プレーがスローなんだ。何故かって、そういう選手が揃っているから。年を取って、とてもスローなプレーヤーがね。テンポが遅く、ポゼッションばかりする。それでチーム全体もスローになる。それが問題。今はその改善に努めているところだ
 越えてはいけないラインを越えた発言だろう。名指しこそしていないが、特定のチームメイトを責めているし、何よりチェルシーというチームそのものを否定する内容だからだ。ポゼッションスタイルで、彼らは数々の栄冠を手にして来たのだ。自身の不出来を棚に上げたチーム批判と受け取られても仕方ないだろう。
 トーレスが責めるべきは自分自身だ。チェルシー移籍を決断したのは誰でもない、自分自身なのだから。よりによって、最も選んではいけないチームを選んだというわけだ。

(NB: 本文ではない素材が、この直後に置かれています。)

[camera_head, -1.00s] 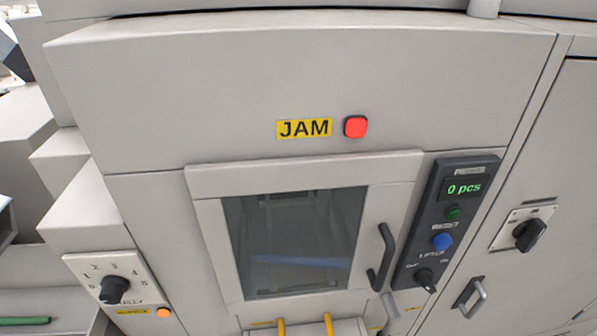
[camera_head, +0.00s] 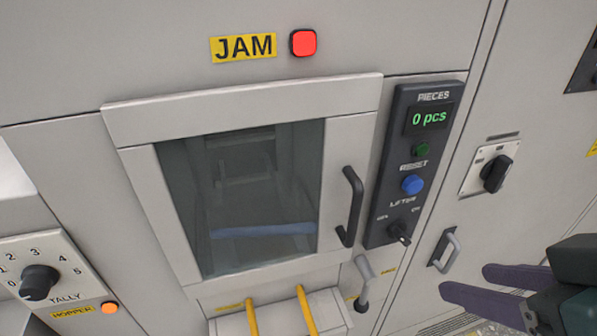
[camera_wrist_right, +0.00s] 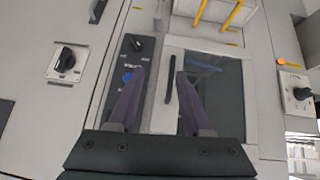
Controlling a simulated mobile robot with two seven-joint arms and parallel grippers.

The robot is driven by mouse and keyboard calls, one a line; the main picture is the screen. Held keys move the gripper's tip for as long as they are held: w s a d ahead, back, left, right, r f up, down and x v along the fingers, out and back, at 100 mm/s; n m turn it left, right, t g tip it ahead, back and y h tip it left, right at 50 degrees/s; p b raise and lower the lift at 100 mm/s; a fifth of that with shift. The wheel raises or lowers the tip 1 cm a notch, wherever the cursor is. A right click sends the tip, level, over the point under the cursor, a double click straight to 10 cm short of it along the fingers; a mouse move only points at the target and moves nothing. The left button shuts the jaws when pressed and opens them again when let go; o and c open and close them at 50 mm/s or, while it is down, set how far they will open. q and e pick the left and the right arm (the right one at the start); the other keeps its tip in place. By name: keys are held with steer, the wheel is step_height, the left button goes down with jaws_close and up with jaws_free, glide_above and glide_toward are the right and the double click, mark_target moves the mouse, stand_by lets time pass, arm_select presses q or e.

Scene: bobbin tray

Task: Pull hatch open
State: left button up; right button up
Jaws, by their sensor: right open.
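The hatch (camera_head: 240,112) is a light grey framed door with a dark window, and it sits closed in the machine front. Its black upright handle (camera_head: 350,207) is on the right side of the frame. My right gripper (camera_head: 468,281) is at the lower right in the head view, open and empty, to the right of and lower than the handle. In the right wrist view the fingers (camera_wrist_right: 159,73) point toward the machine, and the hatch handle (camera_wrist_right: 172,86) shows between them, apparently still at a distance. My left gripper is not in view.
Right of the hatch is a dark control panel (camera_head: 384,178) with a piece counter, blue button and lifter switch. A grey handle (camera_head: 446,250) and rotary switch (camera_head: 492,173) are further right. A grey lever (camera_head: 364,280) and yellow bars (camera_head: 306,310) lie below the hatch.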

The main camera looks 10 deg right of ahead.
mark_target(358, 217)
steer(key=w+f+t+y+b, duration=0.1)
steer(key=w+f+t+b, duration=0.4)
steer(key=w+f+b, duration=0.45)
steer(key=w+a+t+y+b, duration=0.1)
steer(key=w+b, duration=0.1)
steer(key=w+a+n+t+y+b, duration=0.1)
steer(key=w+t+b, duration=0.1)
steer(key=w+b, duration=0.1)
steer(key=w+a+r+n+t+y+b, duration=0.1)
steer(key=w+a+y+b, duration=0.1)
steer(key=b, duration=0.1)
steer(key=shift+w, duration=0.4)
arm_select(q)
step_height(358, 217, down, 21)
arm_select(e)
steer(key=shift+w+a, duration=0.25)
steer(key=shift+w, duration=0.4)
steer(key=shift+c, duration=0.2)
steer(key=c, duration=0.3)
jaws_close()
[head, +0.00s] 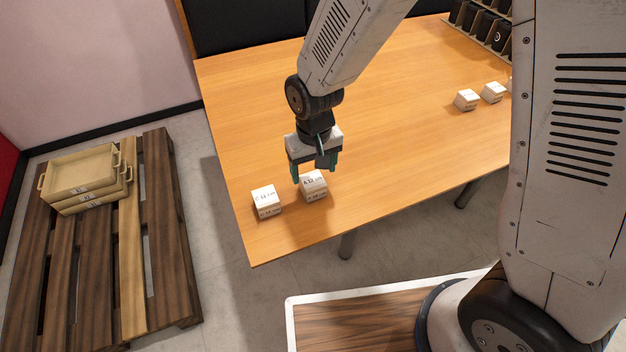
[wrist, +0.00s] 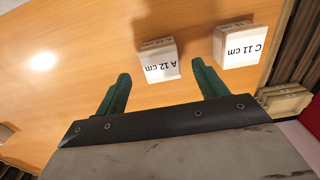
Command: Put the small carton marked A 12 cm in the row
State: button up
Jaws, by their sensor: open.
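The small white carton marked A 12 cm (head: 313,186) stands upright near the table's front left edge. It also shows in the wrist view (wrist: 160,62), its label upside down, beyond the fingertips and roughly in line with the gap between them. My gripper (head: 315,173) is open and empty, close above and behind the carton in the head view. The gripper's two green fingers also show in the wrist view (wrist: 160,72). A carton marked C (head: 266,201) stands just left of A; in the wrist view its label reads C 11 cm (wrist: 238,46).
Several more white cartons (head: 467,100) stand spaced apart at the table's right. A rack of dark boxes (head: 481,23) is at the back right. Stacked tan trays (head: 80,176) lie on a wooden pallet (head: 157,240) on the floor. The wooden table's (head: 400,120) middle is clear.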

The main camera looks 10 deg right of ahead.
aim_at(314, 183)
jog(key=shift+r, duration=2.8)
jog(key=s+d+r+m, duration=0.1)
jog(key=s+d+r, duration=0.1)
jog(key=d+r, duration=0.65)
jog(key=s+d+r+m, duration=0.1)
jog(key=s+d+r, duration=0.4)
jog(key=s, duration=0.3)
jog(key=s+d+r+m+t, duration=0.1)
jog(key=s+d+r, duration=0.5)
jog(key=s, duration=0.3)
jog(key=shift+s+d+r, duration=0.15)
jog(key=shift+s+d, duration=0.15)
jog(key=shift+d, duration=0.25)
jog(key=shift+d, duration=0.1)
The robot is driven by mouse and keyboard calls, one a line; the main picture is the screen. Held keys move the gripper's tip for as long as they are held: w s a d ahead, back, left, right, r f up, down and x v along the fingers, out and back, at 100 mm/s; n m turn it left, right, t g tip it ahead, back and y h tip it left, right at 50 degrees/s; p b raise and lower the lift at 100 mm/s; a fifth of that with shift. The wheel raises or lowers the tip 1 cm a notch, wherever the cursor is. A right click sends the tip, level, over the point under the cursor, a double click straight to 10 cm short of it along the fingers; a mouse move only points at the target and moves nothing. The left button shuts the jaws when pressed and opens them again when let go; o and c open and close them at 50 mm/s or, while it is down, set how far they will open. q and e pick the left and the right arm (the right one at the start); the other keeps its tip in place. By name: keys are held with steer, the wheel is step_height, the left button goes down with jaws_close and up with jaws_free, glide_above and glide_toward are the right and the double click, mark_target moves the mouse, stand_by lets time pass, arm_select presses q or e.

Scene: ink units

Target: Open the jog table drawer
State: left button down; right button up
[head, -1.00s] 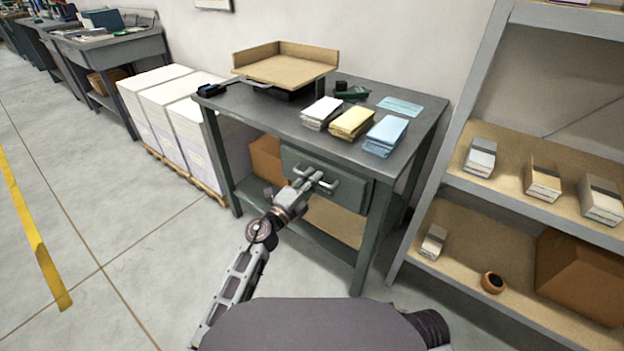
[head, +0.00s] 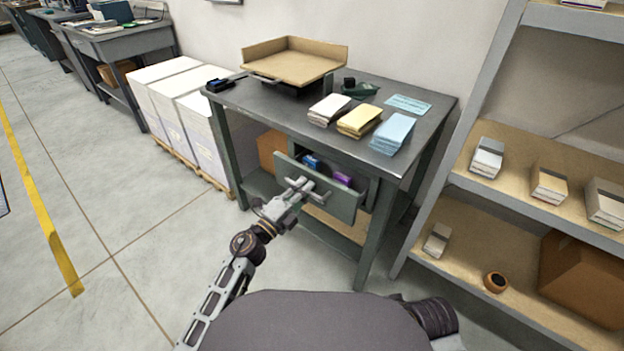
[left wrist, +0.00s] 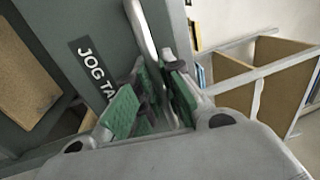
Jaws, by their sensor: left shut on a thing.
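The jog table (head: 275,107) is a dark grey table against the wall. Its green-grey drawer (head: 345,204) stands partly pulled out, with a blue thing (head: 311,162) and a purple thing (head: 343,178) inside. My left gripper (head: 301,188) is at the drawer front, shut on the bar handle (left wrist: 143,32). The left wrist view shows its green finger pads on both sides of the handle, and a label reading "JOG TA" (left wrist: 95,72) on the drawer front (left wrist: 75,25). My right gripper is not in view.
Paper stacks (head: 358,120) and a wooden jogging tray (head: 293,62) stand on the tabletop. A shelf unit (head: 470,185) stands close on the right. White paper piles (head: 180,100) sit on a pallet at left. Floor at front left is clear.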

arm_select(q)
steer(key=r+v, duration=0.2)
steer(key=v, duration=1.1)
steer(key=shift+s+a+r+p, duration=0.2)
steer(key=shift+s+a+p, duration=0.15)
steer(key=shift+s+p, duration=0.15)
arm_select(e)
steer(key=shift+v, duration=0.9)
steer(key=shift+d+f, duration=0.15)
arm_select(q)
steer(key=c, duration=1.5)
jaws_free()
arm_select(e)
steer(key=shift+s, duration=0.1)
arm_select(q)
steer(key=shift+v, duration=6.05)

「ショットガン・ウェディング(訳者・注:娘の父親が相手の男にショットガンを突き付けて結婚を迫る、というのが原義)」という言葉があるが、私はトーレスとチェルシーの関係はまさしくショットガン・ウェディングだったと思う。後先を考えずに、勢いで一緒になったのがこの両者だったのだ。
 この結婚に再考を促す人物はいなかったのか。
 残念ながらいなかった。その当時、チェルシーの現場は完全に統制を失っていた。・・・(略)・・・。
 一方のトーレスも、移籍志願を公言したリバプールから、一刻も早く離れたいという思いでいた。
 いずれにしても、トーレスとチェルシーの結婚は不幸な結末が避けられないのではないか。トーレスがトップフォームを取り戻す可能性は皆無とは言わないまでも、チェルシーではその可能性は限りなくゼロに近いのではないだろうか。理由は、これまで述べてきた通りだ。トーレスにとって、余りにも負の条件が重なり過ぎている。あるいは、リバプールに残っていた方が、未だ復活はあり得たのではないか。ルイス・スアレスとは相性も良さそうだ。
 ここで、再び格言に戻る。「フォームは一時的なモノ、クラスは永遠のモノ」は、こう修正すべきだろう。フォームを崩せば自信を失い、クラスが損なわれる___。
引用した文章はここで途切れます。